Various “off train” excursions are available, many included in the price (tours of Alice and the Nitmiluk Gorge) and others (flight over Uluru, helicopter ride in Nitmiluk National Park) are available for several hundred dollars extra. I suppose whether you feel the extras are worth it is a very personal thing - perhaps if this really is a trip of a lifetime you might want to splash out.

One of the joys of train travel is that there is always a murder - inexplicably missing on this trip! And another one is that you get to meet lots of interesting, quirky, and downright mad people! The other joy is that if you find yourself too long in conversation you have decided you can't stand any longer, you can simply retire to your compartment.

What surprised me slightly was that the train was not packed with Americans, “doing the Ghan”. In fact with a few exceptions virtually everyone was Australian and making the most of the opportunity to spend their children’s inheritance. We met some great characters, from Queensland, Tasmania, New South Wales and Victoria, and quite a few local to Adelaide who had dreamt for many years of taking the trip up to the Northern Territory. We picked up tips for where to visit between Alice and Darwin and even more for when we were in their area! I warned several not to invite me to stay, as I have a habit of taking up those offers.

That said we did meet a wonderful American couple in the compartment next to ours - perhaps they put all the foreigners in one coach? Interesting people, we later bumped into in a bar in Alice - the conversation flowed, as did the beer, the only difference was we had to pay for it.
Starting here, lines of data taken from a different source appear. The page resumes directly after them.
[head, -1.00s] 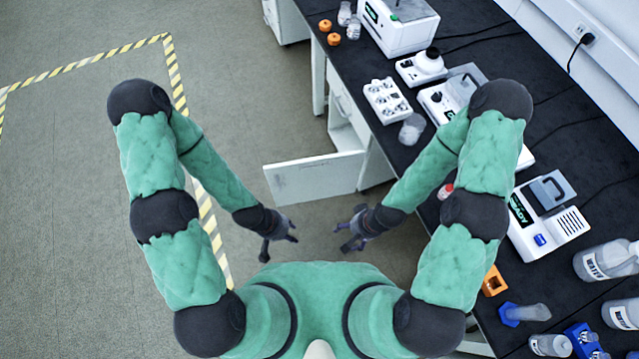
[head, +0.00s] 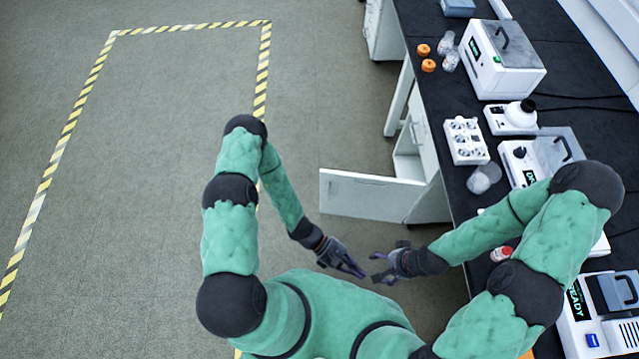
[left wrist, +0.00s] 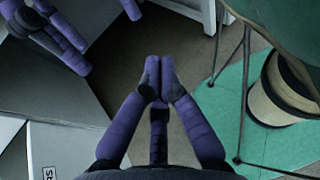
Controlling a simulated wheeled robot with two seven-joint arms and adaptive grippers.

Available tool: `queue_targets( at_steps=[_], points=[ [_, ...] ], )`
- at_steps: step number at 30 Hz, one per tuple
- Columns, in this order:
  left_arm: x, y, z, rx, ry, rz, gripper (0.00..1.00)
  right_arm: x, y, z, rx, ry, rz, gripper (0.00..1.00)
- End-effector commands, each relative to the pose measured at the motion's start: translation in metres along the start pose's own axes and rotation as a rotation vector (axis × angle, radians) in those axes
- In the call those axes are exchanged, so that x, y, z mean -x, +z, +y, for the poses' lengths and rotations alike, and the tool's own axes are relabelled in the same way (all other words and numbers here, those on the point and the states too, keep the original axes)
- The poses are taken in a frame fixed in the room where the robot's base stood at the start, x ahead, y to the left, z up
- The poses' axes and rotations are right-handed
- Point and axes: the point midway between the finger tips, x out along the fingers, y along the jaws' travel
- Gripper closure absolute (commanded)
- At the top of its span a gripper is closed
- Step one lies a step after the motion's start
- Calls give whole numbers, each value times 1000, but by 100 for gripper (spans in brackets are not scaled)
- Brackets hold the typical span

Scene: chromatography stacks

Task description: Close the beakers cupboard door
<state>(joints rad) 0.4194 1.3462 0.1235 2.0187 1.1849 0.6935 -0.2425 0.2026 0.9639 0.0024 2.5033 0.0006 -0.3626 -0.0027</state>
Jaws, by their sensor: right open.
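The white cupboard door (head: 370,195) stands open in the head view, swung out to the left from the cupboard (head: 407,150) under the black bench. Its lettering cannot be read there. My left gripper (head: 352,268) is in front of the door on the robot's side, apart from it. In the left wrist view its purple fingers (left wrist: 158,80) converge at the tips with nothing visible between them; how far they are closed is unclear. My right gripper (head: 380,268) is open and empty close beside the left one. Its purple fingers also show in the left wrist view (left wrist: 50,35).
The black bench (head: 462,185) runs along the right side and holds instruments, a white rack (head: 465,141) and a red-capped bottle (head: 501,254). The floor (head: 180,150) left of the door is clear, with yellow-black tape (head: 70,130) marked on it.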

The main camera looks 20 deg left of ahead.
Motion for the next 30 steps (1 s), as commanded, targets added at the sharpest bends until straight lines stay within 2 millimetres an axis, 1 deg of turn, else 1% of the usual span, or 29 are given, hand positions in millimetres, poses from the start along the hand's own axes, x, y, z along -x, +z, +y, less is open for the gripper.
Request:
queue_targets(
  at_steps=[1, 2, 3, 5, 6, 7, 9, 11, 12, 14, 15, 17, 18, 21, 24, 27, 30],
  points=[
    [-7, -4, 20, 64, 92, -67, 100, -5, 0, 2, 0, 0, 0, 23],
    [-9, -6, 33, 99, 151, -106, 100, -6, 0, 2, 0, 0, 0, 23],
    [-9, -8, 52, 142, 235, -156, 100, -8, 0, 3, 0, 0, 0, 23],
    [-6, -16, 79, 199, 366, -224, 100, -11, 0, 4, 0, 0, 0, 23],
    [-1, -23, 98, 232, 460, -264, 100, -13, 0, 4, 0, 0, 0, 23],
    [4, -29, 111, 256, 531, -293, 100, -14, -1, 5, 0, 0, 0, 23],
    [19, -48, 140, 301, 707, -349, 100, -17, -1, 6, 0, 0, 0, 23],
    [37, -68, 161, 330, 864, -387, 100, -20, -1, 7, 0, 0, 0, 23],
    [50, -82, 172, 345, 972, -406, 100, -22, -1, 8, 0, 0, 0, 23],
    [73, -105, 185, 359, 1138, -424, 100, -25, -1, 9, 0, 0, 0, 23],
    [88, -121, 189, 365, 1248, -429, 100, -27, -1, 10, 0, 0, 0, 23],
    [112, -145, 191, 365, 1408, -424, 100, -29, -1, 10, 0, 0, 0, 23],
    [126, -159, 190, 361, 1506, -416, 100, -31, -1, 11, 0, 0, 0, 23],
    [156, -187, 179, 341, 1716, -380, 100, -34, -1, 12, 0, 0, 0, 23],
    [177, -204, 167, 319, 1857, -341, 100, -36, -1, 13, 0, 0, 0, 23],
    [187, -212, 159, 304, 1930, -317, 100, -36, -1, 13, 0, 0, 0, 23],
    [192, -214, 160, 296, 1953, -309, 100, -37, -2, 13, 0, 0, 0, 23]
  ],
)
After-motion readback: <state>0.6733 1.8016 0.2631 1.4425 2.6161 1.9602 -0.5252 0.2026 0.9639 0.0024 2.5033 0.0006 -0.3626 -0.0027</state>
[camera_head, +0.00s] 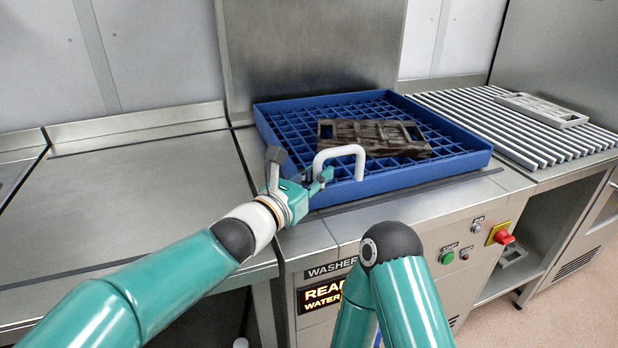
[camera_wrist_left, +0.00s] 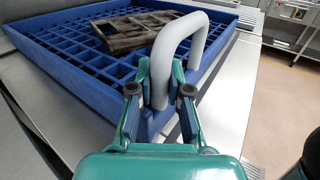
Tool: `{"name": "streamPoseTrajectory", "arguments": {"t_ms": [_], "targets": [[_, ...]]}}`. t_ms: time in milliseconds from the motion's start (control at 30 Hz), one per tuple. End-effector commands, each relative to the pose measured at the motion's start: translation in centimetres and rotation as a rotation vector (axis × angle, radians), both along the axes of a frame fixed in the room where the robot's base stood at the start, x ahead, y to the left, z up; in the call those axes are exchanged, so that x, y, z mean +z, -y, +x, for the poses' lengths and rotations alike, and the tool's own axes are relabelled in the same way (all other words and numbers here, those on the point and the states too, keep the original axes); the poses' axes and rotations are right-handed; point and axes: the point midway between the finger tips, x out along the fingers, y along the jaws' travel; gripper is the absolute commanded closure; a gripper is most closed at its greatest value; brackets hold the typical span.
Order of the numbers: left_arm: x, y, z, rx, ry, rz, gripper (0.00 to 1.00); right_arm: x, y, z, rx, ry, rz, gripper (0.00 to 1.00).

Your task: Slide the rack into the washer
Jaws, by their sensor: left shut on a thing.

In the end it was with considerable regret that we left the train at Alice Springs. I could happily have stayed on for the next 36 hour section of the trip all the way to Darwin. But we have booked ourselves a car to drive to Uluru and a camper to take us all the way up through the red centre and up to the Top End - a real Northern Territory adventure to come.

With air travel so fast, cheap and easy; with car travel so convenient; would I take the train again? Absolutely - take my advice; take the slow train!